* begin Information provided *
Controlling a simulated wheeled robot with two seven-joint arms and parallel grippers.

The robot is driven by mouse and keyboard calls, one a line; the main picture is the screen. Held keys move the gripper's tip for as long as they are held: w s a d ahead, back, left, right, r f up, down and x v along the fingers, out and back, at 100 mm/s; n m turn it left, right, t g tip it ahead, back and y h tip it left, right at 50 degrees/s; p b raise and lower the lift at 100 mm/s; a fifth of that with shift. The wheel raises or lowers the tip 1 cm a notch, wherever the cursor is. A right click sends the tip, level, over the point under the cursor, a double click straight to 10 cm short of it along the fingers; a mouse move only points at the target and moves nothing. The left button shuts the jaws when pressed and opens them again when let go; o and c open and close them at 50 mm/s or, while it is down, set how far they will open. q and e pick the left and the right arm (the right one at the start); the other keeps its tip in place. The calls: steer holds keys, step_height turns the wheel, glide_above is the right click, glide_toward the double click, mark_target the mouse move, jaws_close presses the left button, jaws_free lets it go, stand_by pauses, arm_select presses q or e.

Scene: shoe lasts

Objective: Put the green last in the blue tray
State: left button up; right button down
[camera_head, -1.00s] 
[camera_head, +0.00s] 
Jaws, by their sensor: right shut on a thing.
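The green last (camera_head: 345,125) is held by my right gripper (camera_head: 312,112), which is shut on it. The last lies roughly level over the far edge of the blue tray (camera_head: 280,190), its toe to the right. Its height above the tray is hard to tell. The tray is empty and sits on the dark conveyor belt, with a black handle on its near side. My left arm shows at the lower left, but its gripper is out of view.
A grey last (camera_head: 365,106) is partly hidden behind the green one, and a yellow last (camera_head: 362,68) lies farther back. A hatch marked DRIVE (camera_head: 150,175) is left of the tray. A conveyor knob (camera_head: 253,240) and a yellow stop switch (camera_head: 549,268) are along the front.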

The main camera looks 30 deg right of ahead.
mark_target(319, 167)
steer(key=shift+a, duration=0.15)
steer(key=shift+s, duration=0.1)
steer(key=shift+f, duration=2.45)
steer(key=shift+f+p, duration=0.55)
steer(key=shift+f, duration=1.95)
* end Information provided *
*What needs to be done*
Extract all lines from the data in which "robot" is found.

*Solved problem*
Controlling a simulated wheeled robot with two seven-joint arms and parallel grippers.
The robot is driven by mouse and keyboard calls, one a line; the main picture is the screen. Held keys move the gripper's tip for as long as they are held: w s a d ahead, back, left, right, r f up, down and x v along the fingers, out and back, at 100 mm/s; n m turn it left, right, t g tip it ahead, back and y h tip it left, right at 50 degrees/s; p b raise and lower the lift at 100 mm/s; a fifth of that with shift. The wheel raises or lowers the tip 1 cm a notch, wherever the cursor is. A right click sends the tip, level, over the point under the cursor, a double click straight to 10 cm short of it along the fingers; a mouse move only points at the target and moves nothing. The left button shuts the jaws when pressed and opens them again when let go; o and c open and close them at 50 mm/s or, while it is down, set how far they will open. q and e pick the left and the right arm (the right one at the start); the other keeps its tip in place. The calls: steer holds keys, step_height turns the wheel, glide_above is the right click, glide_toward the double click, mark_target the mouse move, jaws_close presses the left button, jaws_free lets it go, stand_by pauses, arm_select presses q or e.

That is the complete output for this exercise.